Set task:
Retype the whole listing, please, keeping every line exact and dropping the pictures.

Material:
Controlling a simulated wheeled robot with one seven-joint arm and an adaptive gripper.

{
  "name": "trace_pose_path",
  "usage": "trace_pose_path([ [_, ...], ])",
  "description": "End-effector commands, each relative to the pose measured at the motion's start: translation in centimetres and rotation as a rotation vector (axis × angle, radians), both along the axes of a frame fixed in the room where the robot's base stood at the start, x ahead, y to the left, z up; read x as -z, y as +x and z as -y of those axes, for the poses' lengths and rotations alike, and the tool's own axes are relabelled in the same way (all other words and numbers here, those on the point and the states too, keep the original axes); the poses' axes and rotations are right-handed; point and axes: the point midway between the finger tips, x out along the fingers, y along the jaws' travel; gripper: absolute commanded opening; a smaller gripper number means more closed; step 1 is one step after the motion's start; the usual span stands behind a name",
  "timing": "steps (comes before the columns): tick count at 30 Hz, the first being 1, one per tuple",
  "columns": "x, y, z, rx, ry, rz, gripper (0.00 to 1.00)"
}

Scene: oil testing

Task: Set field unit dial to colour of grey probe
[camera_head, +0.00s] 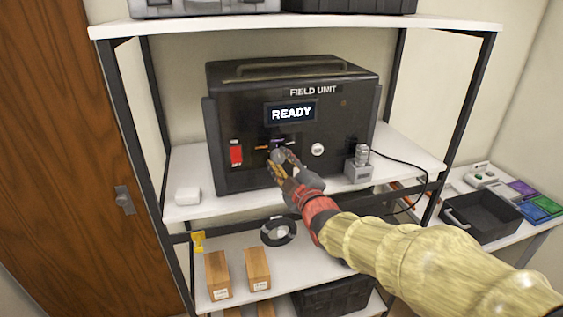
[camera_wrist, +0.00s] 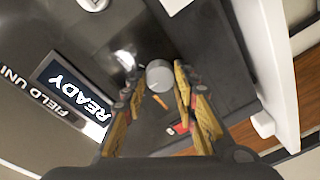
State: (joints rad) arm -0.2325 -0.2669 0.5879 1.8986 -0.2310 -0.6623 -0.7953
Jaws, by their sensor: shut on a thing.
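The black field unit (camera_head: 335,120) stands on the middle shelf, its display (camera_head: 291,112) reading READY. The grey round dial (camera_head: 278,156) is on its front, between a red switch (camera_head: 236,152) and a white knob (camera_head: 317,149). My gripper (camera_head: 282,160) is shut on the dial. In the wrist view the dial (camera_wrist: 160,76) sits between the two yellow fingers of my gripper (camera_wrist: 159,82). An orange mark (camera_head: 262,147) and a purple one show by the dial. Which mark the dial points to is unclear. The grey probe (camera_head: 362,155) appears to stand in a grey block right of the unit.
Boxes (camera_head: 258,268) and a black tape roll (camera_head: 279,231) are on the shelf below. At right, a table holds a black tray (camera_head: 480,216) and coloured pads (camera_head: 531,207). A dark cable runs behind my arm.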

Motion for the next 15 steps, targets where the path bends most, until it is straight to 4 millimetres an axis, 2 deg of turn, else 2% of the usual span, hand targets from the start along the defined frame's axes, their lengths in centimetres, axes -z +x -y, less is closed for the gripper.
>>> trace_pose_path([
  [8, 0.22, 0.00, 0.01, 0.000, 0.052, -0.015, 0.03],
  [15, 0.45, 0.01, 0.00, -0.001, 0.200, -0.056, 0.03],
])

Complete response:
Controlling a simulated wheeled robot with one seven-joint arm and an adaptive gripper.

{
  "name": "trace_pose_path",
  "usage": "trace_pose_path([ [_, ...], ])",
  "description": "End-effector commands, each relative to the pose measured at the motion's start: translation in centimetres and rotation as a rotation vector (axis × angle, radians), both along the axes of a frame fixed in the room where the robot's base stood at the start, x ahead, y to the left, z up; read x as -z, y as +x and z as -y of those axes, for the poses' lengths and rotations alike, and the tool's own axes are relabelled in the same way (all other words and numbers here, those on the point and the states too, keep the original axes); the poses' axes and rotations are right-handed; point and axes: the point midway between the finger tips, x out along the fingers, y along the jaws' travel; gripper: absolute commanded opening; a smaller gripper number means more closed; step 1 is one step after the motion's start; the usual span stands behind a name",
  "timing": "steps (comes before the columns): tick count at 30 Hz, the first being 1, one per tuple",
  "columns": "x, y, z, rx, ry, rz, gripper (0.00 to 1.00)"
}

Scene: oil testing

Task: Set field unit dial to colour of grey probe
[camera_head, +0.00s] 
[camera_wrist, +0.00s] 
State: (joints rad) arm -0.2325 -0.2669 0.5879 1.8986 -0.2310 -0.6623 -0.7953
Jaws, by their sensor: shut on a thing.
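The black field unit (camera_head: 335,120) stands on the middle shelf, its display (camera_head: 291,112) reading READY. The grey round dial (camera_head: 278,156) is on its front, between a red switch (camera_head: 236,152) and a white knob (camera_head: 317,149). My gripper (camera_head: 282,160) is shut on the dial. In the wrist view the dial (camera_wrist: 160,76) sits between the two yellow fingers of my gripper (camera_wrist: 159,82). An orange mark (camera_head: 262,147) and a purple one show by the dial. Which mark the dial points to is unclear. The grey probe (camera_head: 362,155) appears to stand in a grey block right of the unit.
Boxes (camera_head: 258,268) and a black tape roll (camera_head: 279,231) are on the shelf below. At right, a table holds a black tray (camera_head: 480,216) and coloured pads (camera_head: 531,207). A dark cable runs behind my arm.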

Motion for the next 15 steps, targets where the path bends most, until it is straight to 4 millimetres an axis, 2 deg of turn, else 2% of the usual span, hand targets from the start along the defined frame's axes, their lengths in centimetres, axes -z +x -y, less is closed for the gripper.
>>> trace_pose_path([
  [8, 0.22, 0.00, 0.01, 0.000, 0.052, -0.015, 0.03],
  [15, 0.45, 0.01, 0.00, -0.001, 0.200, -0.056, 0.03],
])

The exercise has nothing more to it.